Moore I was settled on June 13, 2005. Under the settlement agreement, plaintiff executed a waiver agreeing to release the Board of Governors and, inter alia, its agents, from liability for any cause of action — past, present, or future — arising from his employment with the Board of Governors.

Moore II

On April 24, 2006, Moore lodged a complaint with the Rhode Island Commission for Human Rights (commission) alleging violations of the Fair Employment Practices Act (FEPA), as set forth in G.L.1956 chapter 5 of title 28. Specifically, plaintiff contended that a similar internal auditor position — with a higher salary — became available at URI, but URI did not post or advertise this position, in contravention of its established personnel policies. The position was filled by the same female colleague that had previously accused Moore of sexual harassment; who, he contends, had less experience and education than he did.

Although the internal auditor position at issue was filled in 2004, plaintiff asserts that he did not discover the salary disparity until April 27, 2005, [1] before he executed the release in Moore I. He filed a complaint with the commission within one year of that date. The statute of limitations for filing a complaint with the commission is one year from the date “the unlawful employment practices have occurred, have terminated, or have been applied to affect adversely the person aggrieved * * Section 28-5-17(a). The commission granted Moore the right to sue on April 28, 2008.

In July 2008, plaintiff brought suit in Superior Court against the Board of Governors and URI. Shortly thereafter, the Board of Governors sought summary judgment on the grounds that Moore’s claim was time-barred because he did not file a complaint with the commission until approximately two years after the alleged discrimination took place. Moore argued that the discovery rule tolled the applicable statute of limitations because he did[*544] not discover the violation until April 27, 2005, in the course of a deposition of the female coworker in connection with discovery in Moore I. He further argued that the waiver did not release URI because URI is an entity separate and distinct from the Board of Governors, capable of suing and being sued in its own name. By contrast, the Board of Governors argued that URI is not an entity that can sue and be sued. It contends that URI is an agent of the Board of Governors and that the waiver executed under Moore I released defendant and its agents from all liability.

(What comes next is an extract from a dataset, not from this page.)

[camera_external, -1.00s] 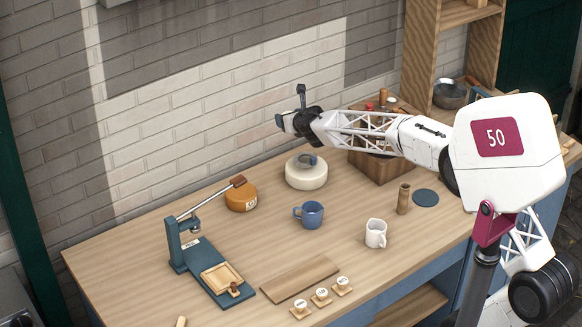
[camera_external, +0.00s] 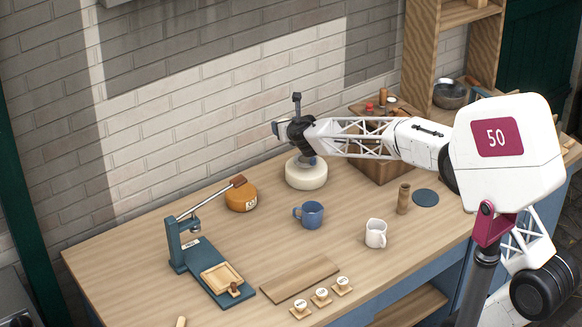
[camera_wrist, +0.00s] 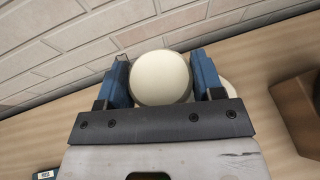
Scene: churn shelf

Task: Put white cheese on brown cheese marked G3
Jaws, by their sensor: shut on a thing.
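The white cheese (camera_external: 306,175) is a thick pale wheel near the back of the table, to the right of the orange-brown cheese. My gripper (camera_external: 306,160) is over it, fingers down at its top. In the wrist view the blue fingers of my gripper (camera_wrist: 161,80) are closed on a round pale part of the white cheese (camera_wrist: 160,78). A pale edge also shows beyond the right finger. The brown cheese (camera_external: 240,192) lies flat near the wall and carries a small white label, too small to read surely. I see no gap between the white cheese and the table.
A press (camera_external: 205,265) with a long lever reaching over the brown cheese stands at the left. A blue mug (camera_external: 309,215), a white jug (camera_external: 376,234) and a wooden cylinder (camera_external: 404,199) stand in front and right. A wooden crate (camera_external: 377,165) is close behind my wrist.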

The hearing justice agreed with defendant’s contention that URI is not an entity capable of suing and being sued in its own right, and granted summary judgment. She did not pass upon the statute of limitations issue.

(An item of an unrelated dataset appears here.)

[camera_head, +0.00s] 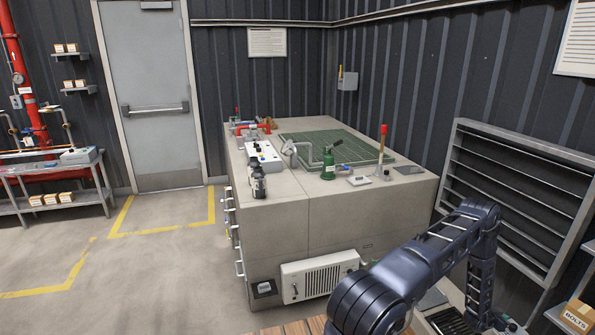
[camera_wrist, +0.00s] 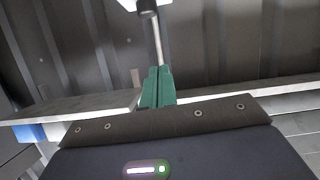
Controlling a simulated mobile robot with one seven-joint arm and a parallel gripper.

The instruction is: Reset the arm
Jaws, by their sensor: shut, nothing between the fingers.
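My dark blue arm (camera_head: 425,265) shows at the lower right of the head view. It rises from the bottom edge, bends at an elbow in front of the grey wall rack, and drops again toward the bottom edge. My gripper is not clear in the head view. In the wrist view my gripper (camera_wrist: 158,70) shows as two green fingers side by side, pressed together with nothing between them. The dark wrist housing with a lit indicator fills the bottom of that view. No object touches the fingertips.
A large concrete-coloured block (camera_head: 290,210) carries a green grate (camera_head: 335,147), a green bottle jack (camera_head: 328,165) and a black bottle (camera_head: 258,182). A slatted grey rack (camera_head: 515,195) stands close to my arm. A box marked bolts (camera_head: 577,316) sits lower right.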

The plaintiff then appealed to this Court, seeking a determination of: (1) whether URI has the capacity to sue and be sued in its own name; (2) whether URI is an agent of the Board of Governors; and (3) whether the June 13, 2005 release included a release of any potential claims against URI on the grounds that URI is an agent of the Board of Governors.

Standard of Review

It is well established that this Court reviews a grant of summary judgment de novo. Waterman v. Caprio, 983 A.2d 841, 844 (R.I.2009). We view the evidence in the light most favorable to the nonmoving party, and “if we conclude that there are no genuine issues of material fact and that the moving party is entitled to judgment as a matter of law[,]” we will affirm the judgment. Berman v. Sitrin, 991 A.2d 1038, 1043 (R.I.2010) (quoting Ouch v. Khea, 963 A.2d 630, 632 (R.I.2009)).

Analysis

An aggrieved individual seeking to bring an employment discrimination claim under FEPA first must lodge the complaint with the commission within one year of the alleged discriminatory conduct. Section 28-5-17. The commission then will investigate the complaint, § 28-5-17(a); and, if it determines that the complaint is likely meritorious, “it shall endeavor to eliminate the unlawful employment practices by informal methods of conference, conciliation, and persuasion[.]” Section 28-5-17(b). However, a complainant may request from the commission the right to sue in Superior Court, which, if granted, terminates all proceedings before the commission and permits the complainant to commence suit in Superior Court within ninety days of the granting of the request. Section 28-5-24.1(a).

In the case at bar, plaintiff lodged a complaint with the commission on April 24, . 2006. However, the alleged discriminatory conduct — URI’s purported failure to advertise the internal auditor position and its hiring of Moore’s Caucasian colleague— occurred in April 2004, two years before Moore’s complaint to the commission. Absent the application of a tolling provision, this action would be time-barred.

In the proceedings below, Moore asserted that his claim should not be time-barred because the “discovery rule” applied to the facts in his case, thus tolling the statute of limitations. The discovery rule applies in “narrowly circumscribed factual situations” where the injury suffered is unknown to a plaintiff. Mills v. Toselli, 819 A.2d 202, 205 (R.I.2003) (quoting Martin v. Howard, 784 A.2d 291, 299 (R.I.2001)). In such a situation, the statute of limitations will not begin to run “until, in the exercise of reasonable diligence, the plaintiff should have discovered[*545] the injury or some injury-causing wrongful conduct.” Id.

Moore argued in the Superior Court that the Board of Governors intentionally misrepresented the position at URI as a lateral transfer, despite its alleged knowledge of the higher compensation. Thus, he contended, that even in the exercise of reasonable diligence, he would not have been able to discover the violation. However, because the hearing justice did not pass upon the statute of limitations issue, the record before us does not make clear whether the plaintiff could have availed himself of the discovery rule. Thus, we remand this case to the Superior Court for further factual findings on the applicability of the discovery rule; specifically, whether Moore’s claim was time-barred, including a finding about what efforts, if any, Moore made to discover the violation before the deposition and whether he knew, or should have known, of the purported violation.

Conclusion

For the reasons set forth in this opinion, we vacate the judgment of the Superior Court and remand this case for further factual findings, after which the Superior Court shall return the papers to this Court forthwith.

1

. The plaintiff allegedly discovered the disparity during a deposition conducted for the Moore I lawsuit.